Directive
Read through the entries below and return each line with the word "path".

Robot task records

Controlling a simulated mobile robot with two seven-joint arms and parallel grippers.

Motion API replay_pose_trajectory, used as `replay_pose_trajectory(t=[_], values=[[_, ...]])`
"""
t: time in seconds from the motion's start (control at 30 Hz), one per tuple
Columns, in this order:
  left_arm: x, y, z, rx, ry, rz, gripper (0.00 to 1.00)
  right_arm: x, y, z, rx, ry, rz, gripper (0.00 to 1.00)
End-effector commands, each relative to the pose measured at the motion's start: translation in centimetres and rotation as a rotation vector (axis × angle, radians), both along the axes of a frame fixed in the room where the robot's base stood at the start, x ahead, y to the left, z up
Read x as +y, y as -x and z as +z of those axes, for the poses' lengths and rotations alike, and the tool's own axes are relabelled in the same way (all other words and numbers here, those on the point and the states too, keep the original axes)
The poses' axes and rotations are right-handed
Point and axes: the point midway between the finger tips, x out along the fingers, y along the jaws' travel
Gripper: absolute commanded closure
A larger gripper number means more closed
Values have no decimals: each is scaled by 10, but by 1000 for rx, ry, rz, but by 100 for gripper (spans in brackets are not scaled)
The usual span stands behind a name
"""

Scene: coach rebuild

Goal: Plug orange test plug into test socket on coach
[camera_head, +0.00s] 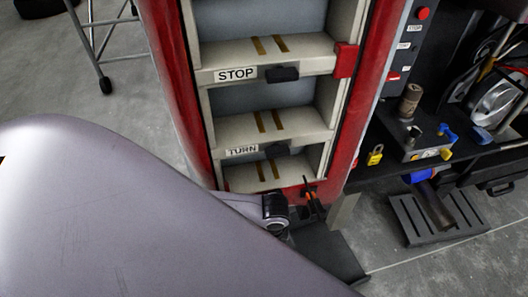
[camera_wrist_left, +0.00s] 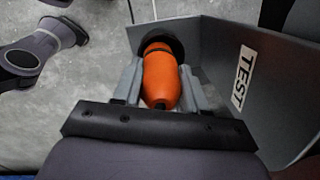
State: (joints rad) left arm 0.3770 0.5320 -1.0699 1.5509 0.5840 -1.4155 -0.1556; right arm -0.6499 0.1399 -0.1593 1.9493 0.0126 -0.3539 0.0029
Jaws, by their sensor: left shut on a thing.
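In the left wrist view, my left gripper (camera_wrist_left: 161,80) is shut on the orange test plug (camera_wrist_left: 162,76), with one grey finger on each side. The plug's far end lies at the dark round opening of the test socket (camera_wrist_left: 177,42), on a grey bracket (camera_wrist_left: 215,62). I cannot tell how deep it sits. A white TEST label (camera_wrist_left: 243,80) is on the bracket's right wall. In the head view, my pale arm covers the lower left, and a small orange and black item (camera_head: 310,194) shows at the foot of the red coach (camera_head: 350,135).
The coach's steps (camera_head: 290,122) carry STOP (camera_head: 236,74) and TURN (camera_head: 242,151) labels. A dark bench (camera_head: 470,157) at the right holds a yellow padlock (camera_head: 375,155) and a brown cylinder (camera_head: 410,101). A slotted dark stand (camera_head: 410,220) is on the floor below.

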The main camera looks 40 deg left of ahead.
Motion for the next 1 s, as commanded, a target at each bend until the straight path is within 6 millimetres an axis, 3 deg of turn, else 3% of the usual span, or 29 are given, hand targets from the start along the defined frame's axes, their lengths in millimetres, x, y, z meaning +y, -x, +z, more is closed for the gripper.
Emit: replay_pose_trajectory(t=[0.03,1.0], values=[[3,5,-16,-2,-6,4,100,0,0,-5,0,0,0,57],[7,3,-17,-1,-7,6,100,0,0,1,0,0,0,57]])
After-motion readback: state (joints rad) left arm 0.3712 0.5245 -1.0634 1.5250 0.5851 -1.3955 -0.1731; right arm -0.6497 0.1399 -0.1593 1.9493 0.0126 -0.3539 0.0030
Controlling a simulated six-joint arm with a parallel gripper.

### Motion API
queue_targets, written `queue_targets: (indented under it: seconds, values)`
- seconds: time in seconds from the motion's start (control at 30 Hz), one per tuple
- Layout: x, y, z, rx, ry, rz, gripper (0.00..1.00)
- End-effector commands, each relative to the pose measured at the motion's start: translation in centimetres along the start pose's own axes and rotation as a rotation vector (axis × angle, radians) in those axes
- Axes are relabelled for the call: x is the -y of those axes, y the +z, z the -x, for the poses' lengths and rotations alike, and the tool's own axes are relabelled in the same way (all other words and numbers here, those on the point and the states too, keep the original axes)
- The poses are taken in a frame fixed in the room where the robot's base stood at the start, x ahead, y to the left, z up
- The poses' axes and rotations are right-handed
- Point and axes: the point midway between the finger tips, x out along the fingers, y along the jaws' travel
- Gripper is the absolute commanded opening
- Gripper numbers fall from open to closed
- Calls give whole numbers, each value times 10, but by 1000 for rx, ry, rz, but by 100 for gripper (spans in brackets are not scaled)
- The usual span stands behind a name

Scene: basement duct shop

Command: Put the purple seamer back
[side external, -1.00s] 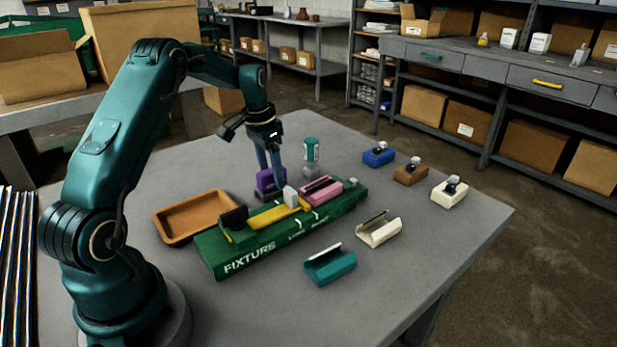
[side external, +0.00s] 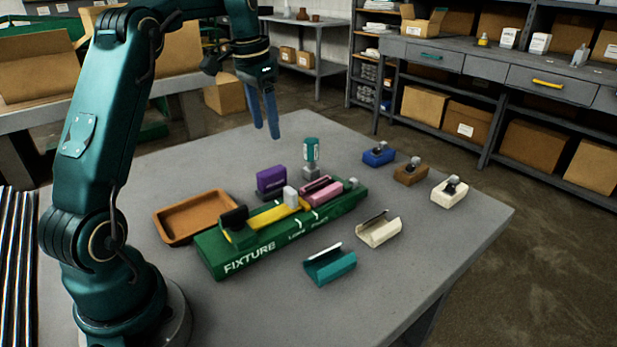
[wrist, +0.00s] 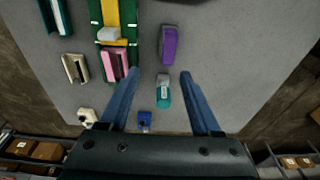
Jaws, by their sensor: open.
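The purple seamer (side external: 271,179) stands upright behind the green fixture (side external: 235,262), on or against a small dark base. In the wrist view the purple seamer (wrist: 169,45) lies beyond my fingertips, clear of them. My gripper (side external: 267,132) is open and empty, raised above the table over the seamer's area. In the wrist view its two blue fingers (wrist: 160,74) are spread wide with nothing between the tips. The fixture holds a yellow strip (side external: 270,219), a pink channel piece (side external: 320,199) and a light grey block (side external: 290,196).
An orange tray (side external: 160,229) lies left. Teal (side external: 333,269) and cream (side external: 379,232) channel pieces lie in front. Blue (side external: 377,157), brown (side external: 407,175) and white (side external: 446,193) blocks stand right.

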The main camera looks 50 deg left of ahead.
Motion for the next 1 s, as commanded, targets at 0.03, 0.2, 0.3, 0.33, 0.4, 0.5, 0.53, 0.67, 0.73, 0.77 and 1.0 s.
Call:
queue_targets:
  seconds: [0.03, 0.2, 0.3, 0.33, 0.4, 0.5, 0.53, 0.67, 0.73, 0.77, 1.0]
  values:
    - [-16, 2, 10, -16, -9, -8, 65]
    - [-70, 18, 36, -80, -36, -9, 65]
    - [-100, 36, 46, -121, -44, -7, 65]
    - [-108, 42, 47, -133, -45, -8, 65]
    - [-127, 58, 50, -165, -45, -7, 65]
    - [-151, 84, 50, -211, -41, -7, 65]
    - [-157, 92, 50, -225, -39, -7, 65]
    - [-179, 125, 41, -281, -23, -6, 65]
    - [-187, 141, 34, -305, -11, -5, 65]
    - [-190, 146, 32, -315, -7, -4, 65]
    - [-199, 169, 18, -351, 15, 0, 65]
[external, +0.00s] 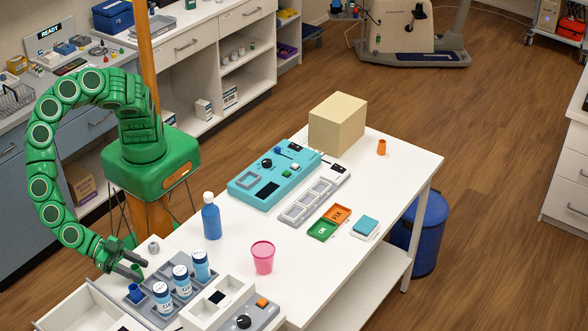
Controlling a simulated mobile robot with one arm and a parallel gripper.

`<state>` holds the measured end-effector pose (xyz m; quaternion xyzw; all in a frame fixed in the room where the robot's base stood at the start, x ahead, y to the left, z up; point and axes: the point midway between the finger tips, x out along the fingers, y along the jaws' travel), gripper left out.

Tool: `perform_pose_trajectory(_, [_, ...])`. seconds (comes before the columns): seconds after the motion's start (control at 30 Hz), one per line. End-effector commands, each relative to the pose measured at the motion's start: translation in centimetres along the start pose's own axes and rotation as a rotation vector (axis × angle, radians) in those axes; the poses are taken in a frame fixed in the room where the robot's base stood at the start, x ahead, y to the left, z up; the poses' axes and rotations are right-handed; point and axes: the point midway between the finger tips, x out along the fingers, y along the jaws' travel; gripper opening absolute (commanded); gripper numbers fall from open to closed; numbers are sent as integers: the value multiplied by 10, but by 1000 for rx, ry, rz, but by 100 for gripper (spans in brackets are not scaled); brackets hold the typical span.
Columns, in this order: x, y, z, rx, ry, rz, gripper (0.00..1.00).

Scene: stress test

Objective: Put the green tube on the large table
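The green tube (136,271) is small and sits between the dark fingers of my gripper (134,267), at the lower left. The gripper appears shut on it, above the near left end of the large white table, just behind a grey rack. The tube's lower part is hard to make out. The large table (340,238) runs from the lower left to the right, with a bare white top around its items.
The grey rack (185,296) holds white-capped bottles and a blue tube (134,293). A blue bottle (211,217), a pink cup (263,258), a teal device (275,175), a box (338,123) and an orange tube (382,147) stand on the table. Its right side has free room.

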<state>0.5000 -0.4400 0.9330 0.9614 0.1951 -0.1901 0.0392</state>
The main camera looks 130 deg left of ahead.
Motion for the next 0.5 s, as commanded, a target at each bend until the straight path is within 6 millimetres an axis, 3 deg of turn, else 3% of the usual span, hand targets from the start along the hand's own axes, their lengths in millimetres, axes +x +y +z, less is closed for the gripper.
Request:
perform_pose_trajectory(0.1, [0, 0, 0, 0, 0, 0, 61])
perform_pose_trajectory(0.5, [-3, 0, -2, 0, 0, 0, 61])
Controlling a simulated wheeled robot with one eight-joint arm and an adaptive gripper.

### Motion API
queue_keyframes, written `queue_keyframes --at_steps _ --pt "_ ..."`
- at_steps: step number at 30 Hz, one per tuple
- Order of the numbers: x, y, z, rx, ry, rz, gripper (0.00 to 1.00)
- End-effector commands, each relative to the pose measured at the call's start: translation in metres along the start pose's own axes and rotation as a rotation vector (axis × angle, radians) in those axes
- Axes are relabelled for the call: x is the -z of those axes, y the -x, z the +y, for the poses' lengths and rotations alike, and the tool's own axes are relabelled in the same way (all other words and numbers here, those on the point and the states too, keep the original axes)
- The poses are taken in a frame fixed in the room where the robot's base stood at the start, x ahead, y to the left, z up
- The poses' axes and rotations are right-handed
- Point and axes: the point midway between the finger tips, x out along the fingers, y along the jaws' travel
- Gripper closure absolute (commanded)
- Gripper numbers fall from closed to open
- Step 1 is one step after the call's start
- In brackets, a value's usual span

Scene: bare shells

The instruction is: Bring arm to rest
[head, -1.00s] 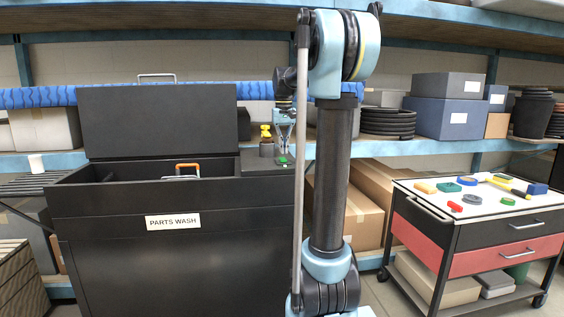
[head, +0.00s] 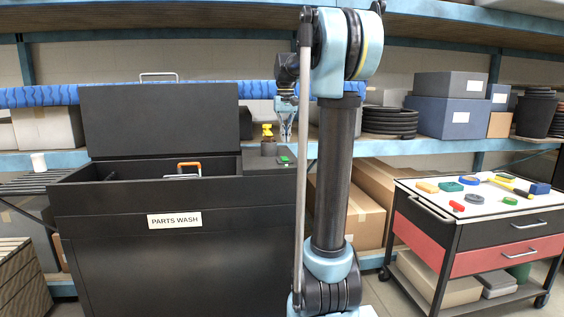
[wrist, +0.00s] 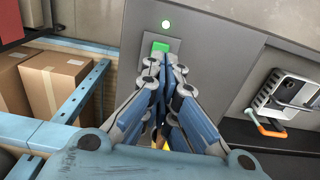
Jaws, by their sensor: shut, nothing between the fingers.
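My gripper (head: 286,139) is shut and empty, above the right-hand ledge of the black parts washer (head: 180,250). It hangs below my folded arm, which stands up in the middle of the head view. In the wrist view the closed blue-grey fingers (wrist: 163,72) point toward a green button (wrist: 160,47) on a grey plate and partly cover the plate. A small lamp (wrist: 166,23) glows beyond it. The button also shows in the head view (head: 284,160), below the fingertips, with a gap between.
A yellow-topped fitting (head: 267,133) stands on the ledge close left of my gripper. The washer's lid (head: 160,120) is up, and an orange-handled item (head: 188,167) shows in its basin. Shelving with boxes (head: 449,116) lies behind. A tool cart (head: 480,220) stands at right.

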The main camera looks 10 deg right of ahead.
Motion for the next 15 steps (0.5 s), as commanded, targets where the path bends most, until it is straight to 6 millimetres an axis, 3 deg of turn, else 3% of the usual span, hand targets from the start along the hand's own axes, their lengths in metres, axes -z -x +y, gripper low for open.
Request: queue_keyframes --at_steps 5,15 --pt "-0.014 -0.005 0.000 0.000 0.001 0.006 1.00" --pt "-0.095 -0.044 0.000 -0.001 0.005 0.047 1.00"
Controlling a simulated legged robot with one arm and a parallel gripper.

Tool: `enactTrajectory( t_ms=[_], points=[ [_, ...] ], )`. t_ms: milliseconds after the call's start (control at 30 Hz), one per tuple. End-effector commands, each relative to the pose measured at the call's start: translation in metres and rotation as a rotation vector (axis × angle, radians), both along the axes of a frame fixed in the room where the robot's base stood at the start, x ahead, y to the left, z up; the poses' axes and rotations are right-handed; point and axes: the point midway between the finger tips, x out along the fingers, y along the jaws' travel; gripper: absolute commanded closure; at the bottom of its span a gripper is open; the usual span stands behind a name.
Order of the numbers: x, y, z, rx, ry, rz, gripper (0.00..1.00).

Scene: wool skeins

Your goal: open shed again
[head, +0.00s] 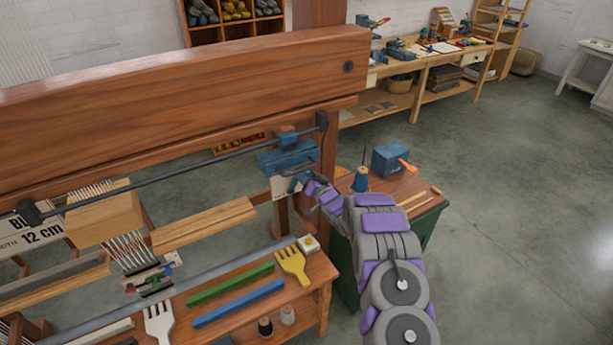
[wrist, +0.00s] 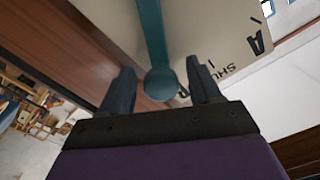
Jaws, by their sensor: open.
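A wooden loom has a blue lever unit (head: 287,158) at the right end of a dark rod (head: 190,165). A cream lettered plate (wrist: 225,40) lies behind a teal lever (wrist: 151,35) with a round knob (wrist: 160,84); the lettering is only partly readable. My gripper (head: 305,186) is at the lever unit. In the wrist view my gripper (wrist: 160,78) is open, its fingers either side of the knob with gaps showing. Pale warp threads (head: 127,248) hang below a wooden block (head: 105,218) at the left; I cannot tell how far they are parted.
A heavy beam (head: 180,95) spans above the rod. The front bench (head: 318,272) holds a yellow comb (head: 293,265), a white comb (head: 159,322), and green (head: 230,284) and blue (head: 238,303) bars. A side stand (head: 405,187) carries a blue box (head: 390,158). Floor is free at right.

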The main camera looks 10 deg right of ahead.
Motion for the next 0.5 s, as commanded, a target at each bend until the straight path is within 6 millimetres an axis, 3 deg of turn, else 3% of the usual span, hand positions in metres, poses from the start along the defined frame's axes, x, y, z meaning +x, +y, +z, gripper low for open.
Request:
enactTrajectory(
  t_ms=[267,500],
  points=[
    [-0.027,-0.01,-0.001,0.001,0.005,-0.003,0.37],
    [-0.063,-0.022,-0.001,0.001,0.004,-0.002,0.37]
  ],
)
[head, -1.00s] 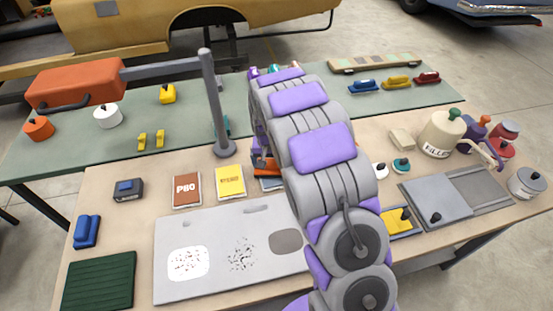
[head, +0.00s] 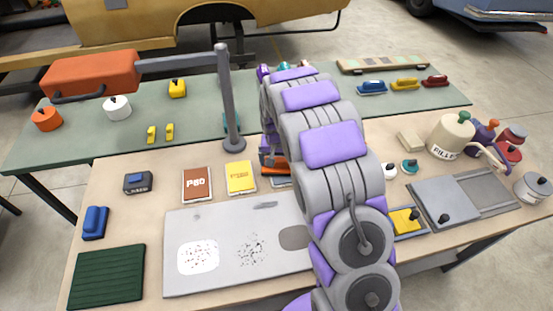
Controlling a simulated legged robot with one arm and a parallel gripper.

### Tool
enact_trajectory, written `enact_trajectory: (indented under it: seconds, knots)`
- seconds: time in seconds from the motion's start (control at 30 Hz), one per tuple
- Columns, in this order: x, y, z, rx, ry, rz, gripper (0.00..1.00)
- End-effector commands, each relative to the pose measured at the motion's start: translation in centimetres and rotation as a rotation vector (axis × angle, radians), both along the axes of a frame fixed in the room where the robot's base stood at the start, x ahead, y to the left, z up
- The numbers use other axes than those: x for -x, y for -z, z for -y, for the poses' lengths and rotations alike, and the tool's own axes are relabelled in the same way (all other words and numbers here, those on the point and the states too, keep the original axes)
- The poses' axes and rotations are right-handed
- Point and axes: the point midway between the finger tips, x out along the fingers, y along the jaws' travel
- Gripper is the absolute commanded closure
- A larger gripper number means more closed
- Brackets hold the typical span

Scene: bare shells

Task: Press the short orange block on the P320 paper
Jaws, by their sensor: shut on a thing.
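My gripper (head: 268,152) is mostly hidden behind my own arm, at the right of the paper row. It is shut on an orange block (head: 274,167), of which only a small part shows. The block is low over a sheet (head: 279,183) with a bluish-grey edge. I cannot tell whether it touches the sheet. The sheet's label is hidden, so I cannot read P320 on it. To its left lie a yellow sheet (head: 241,177) with unclear print and a brown sheet (head: 197,185) marked P80.
A grey post (head: 228,105) with a side arm stands behind the sheets. A pale panel (head: 218,222) lies in front of them. A filler pot (head: 451,135) and grey sliding tray (head: 443,201) are at the right. A green ridged mat (head: 107,276) is front left.

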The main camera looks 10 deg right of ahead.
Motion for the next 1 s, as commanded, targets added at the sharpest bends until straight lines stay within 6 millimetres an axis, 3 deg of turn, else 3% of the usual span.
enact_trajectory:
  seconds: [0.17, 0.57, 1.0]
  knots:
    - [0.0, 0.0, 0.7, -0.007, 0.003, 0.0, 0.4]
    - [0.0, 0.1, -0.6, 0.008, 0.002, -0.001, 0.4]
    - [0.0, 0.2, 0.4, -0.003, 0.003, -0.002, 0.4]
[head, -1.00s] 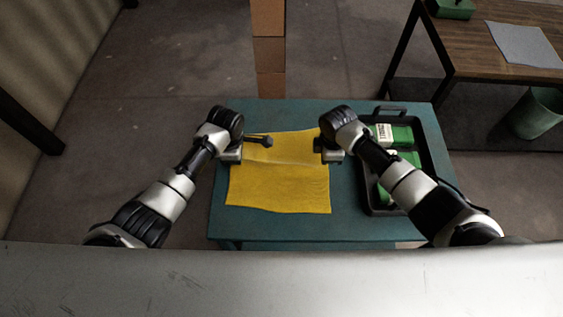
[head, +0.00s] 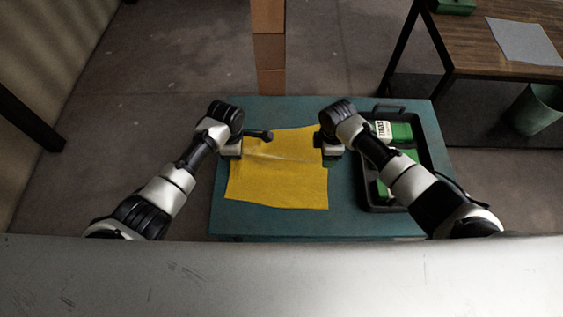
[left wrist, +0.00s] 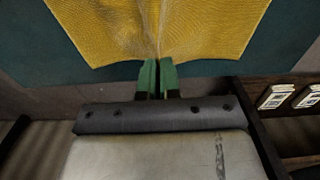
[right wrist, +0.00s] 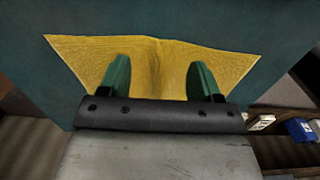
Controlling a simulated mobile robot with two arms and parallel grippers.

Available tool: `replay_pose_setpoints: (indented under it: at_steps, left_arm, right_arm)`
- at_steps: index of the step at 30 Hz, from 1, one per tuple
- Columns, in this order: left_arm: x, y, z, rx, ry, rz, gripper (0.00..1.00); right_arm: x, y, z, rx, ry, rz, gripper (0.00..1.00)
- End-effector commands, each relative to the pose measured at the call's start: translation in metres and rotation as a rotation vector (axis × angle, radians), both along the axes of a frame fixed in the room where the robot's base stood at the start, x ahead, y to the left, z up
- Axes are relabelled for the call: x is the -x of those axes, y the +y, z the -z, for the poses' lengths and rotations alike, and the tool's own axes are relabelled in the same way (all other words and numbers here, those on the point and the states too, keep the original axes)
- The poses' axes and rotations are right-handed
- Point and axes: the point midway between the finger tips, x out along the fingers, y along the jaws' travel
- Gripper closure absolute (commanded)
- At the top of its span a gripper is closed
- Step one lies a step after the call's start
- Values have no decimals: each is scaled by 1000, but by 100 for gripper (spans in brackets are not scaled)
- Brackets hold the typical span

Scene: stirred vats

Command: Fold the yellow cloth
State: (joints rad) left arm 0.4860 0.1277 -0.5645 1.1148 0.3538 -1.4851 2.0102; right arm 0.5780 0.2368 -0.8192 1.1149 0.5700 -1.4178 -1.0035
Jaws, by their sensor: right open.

Answer below
Motion for the next 1 s, as commanded, a target at each bend until the straight path is within 6 millimetres an axis, 3 deg of turn, else 3% of the usual span, or 29 are given, hand targets from the start along the defined frame's axes, their lengths in millimetres, x, y, z meaning +y, -x, +z, more is closed for the gripper.
Motion for the next 0.5 s, as commanded, a target at each bend until the straight path is within 6 millimetres an axis, 3 deg of turn, else 3% of the usual span, hand targets from the start along the hand's own axes, their lengths in millimetres, axes +x +y +z, less is closed for the gripper.
Motion for the next 15 steps (0.5 s), as commanded, targets where the path bends most, until it is straight to 6 millimetres an axis, 3 deg of turn, else 3% of the usual span, hand targets from the start along the hand's own axes, their lengths in metres, axes -z -x +y, gripper low for open.
Motion for the next 0.5 s, as commanded, a target at each bend until the straight path is within 6 millimetres an axis, 3 deg of turn, else 3% of the usual span, hand positions in metres, poses from the start along the defined frame's axes, x, y, z meaning +x, +y, +z, gripper low for open.

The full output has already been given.